## WHAT YOU WILL DO
Gather up the lines that contain "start".

* * * * * * * * *

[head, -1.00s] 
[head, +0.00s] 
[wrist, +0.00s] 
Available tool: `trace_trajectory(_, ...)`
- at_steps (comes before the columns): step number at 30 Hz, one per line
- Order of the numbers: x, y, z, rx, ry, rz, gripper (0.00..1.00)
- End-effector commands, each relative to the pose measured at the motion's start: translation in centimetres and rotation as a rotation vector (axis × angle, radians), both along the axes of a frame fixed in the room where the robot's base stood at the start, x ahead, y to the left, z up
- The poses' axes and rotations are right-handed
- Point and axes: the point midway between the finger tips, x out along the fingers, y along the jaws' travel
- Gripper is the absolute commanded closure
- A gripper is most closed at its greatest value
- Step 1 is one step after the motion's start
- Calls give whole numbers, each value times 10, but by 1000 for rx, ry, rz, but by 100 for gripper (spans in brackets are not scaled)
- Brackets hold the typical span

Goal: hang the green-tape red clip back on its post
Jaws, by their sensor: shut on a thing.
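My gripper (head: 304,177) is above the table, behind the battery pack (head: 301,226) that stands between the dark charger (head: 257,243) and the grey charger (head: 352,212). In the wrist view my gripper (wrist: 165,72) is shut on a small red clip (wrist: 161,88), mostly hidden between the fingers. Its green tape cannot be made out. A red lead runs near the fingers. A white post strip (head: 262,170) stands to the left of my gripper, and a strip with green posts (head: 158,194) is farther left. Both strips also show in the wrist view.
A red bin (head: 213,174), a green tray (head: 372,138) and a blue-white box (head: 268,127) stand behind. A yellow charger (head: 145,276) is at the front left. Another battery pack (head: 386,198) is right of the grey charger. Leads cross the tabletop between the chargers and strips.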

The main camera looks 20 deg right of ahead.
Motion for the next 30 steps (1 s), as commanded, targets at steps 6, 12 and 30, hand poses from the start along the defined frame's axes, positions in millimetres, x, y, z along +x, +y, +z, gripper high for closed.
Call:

* * * * * * * * *

## RESULT BELOW
- End-effector commands, each relative to the pose measured at the motion's start: translation in centimetres and rotation as a rotation vector (axis × angle, radians), both along the axes of a frame fixed in the room where the robot's base stood at the start, x ahead, y to the left, z up
- Step 1 is one step after the motion's start
Motion for the next 30 steps (1 s), as commanded, targets at steps 6, 12 and 30, hand poses from the start along the defined frame's axes, positions in millimetres, x, y, z along +x, +y, +z, gripper high for closed.

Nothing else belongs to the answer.